Again, he writes with great zest upon the subject of Education, and almost with the warmth of that old Roger Ascham, whose maxims I cited in one of our earlier talks:

“Till you can find a school wherein it is possible for the master to look after the manners of his scholars, and can show as great effects of his care of forming their minds to virtue, and their carriage to good breeding, as of forming their tongues to the learned languages, you must confess that you have a strange value for words, to hazard your sons’ innocence and virtue for a little Greek and Latin.”

And again:

“I know not why anyone should waste his time and beat his head about the Latin grammar, who does not intend to be a critic, or make speeches, and write despatches in it. If his use of it be only to understand some books writ in it without a critical knowledge of the tongue itself, reading alone will attain his end, without charging his mind with the multiplied rules and intricacies of grammar.”…
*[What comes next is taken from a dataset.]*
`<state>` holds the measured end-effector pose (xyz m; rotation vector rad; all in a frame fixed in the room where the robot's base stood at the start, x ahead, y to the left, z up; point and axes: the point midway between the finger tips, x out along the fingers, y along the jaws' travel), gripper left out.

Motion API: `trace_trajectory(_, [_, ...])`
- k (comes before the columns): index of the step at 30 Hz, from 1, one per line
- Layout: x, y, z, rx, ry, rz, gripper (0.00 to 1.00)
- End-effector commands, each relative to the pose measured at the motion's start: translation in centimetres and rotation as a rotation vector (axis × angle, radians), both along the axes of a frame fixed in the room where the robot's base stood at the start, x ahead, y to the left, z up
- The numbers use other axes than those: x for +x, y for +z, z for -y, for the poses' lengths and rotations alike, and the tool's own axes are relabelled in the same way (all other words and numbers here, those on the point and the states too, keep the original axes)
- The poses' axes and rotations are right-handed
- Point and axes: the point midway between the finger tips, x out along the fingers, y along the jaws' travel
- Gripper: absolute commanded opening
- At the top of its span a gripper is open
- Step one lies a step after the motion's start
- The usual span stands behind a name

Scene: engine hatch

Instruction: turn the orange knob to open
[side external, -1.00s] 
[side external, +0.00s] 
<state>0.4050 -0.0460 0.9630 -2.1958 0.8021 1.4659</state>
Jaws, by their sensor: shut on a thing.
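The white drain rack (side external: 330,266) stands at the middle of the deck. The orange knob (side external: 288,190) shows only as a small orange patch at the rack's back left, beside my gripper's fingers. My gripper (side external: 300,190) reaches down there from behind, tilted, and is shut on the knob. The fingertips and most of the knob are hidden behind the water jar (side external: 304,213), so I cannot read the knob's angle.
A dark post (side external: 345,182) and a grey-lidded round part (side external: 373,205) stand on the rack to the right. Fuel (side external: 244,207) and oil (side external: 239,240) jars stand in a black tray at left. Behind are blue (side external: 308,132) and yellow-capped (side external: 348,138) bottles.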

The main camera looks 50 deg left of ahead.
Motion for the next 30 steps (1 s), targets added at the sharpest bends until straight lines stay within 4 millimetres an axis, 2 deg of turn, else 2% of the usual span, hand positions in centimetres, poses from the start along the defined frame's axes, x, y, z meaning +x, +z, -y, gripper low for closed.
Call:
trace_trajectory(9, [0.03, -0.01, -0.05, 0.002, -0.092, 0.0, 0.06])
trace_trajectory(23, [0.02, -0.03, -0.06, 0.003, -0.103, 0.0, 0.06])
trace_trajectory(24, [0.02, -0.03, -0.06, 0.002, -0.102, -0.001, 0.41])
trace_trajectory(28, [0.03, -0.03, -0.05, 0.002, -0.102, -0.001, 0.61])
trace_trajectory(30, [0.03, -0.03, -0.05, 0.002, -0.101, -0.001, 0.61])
“If there may be any reasons against children’s making Latin themes at school, I have much more to say and of more weight against their making verses—verses of any sort. For if he has no genius to poetry, ’tis the most unreasonable thing in the world to torment a child and waste his time about that which can never succeed: and if he have a poetic vein—methinks the parents should labor to have it stifled: for if he proves a successful rhymer, and get once the reputation of a wit, I desire it may be considered what company and places he is likely to spend his time in—nay, and his estate too.”

By which I am more than ever convinced that Locke did not sup often with Dryden at “Will’s,” and that you will find no pleasant verselets—look as hard as you may—on a single page of his discourse on the Human Understanding.

When Charles grew suspicious of Shaftesbury, and the Earl was shorn of his power, no little of the odium fell upon his protégé; and for a time there was an enforced—or at least a very prudent—exile for Locke, at one time in France and at another in Holland. It was on these absences that his pen was busiest. In 1689 he returned to England in the trail of William III.; came to new honors under that monarch; published his great work, which had been simmering in his brain for ten years or more; made a great fame at home and abroad, and wrote wisely on many topics. Meanwhile his old enemy, the asthma, was afflicting him sorely. London smoke was a torture to him; but when he went only so little distance away (twenty miles northward) as the country home of his friends Sir Francis and Lady Masham, a delightful calm came to him. He was given his own apartment there; never did hosts more enjoy a guest; and never a guest enjoyed more the immunities and kindnesses which Sir Francis and Lady bestowed upon him. Twelve or fourteen years of idyllic life for the philosopher followed, in the wooded alleys and upon the charming lawns of the old manor-house of Oates, in the county of Essex; there were leisurely, coy journeys to London; there were welcoming visits from old friends; there was music indoors, and music—of the birds—without. Bachelors rarely come to those quietudes and joys of a home-life which befell the old age of Locke, and equipped all his latter days with such serenities as were a foretaste of heaven.

He does not lie in Westminster Abbey: I think he would have rebelled among the poets: he sleeps more quietly in the pretty church-yard of High-Lavor, a little way off, northward, from the New Park of Epping Forest.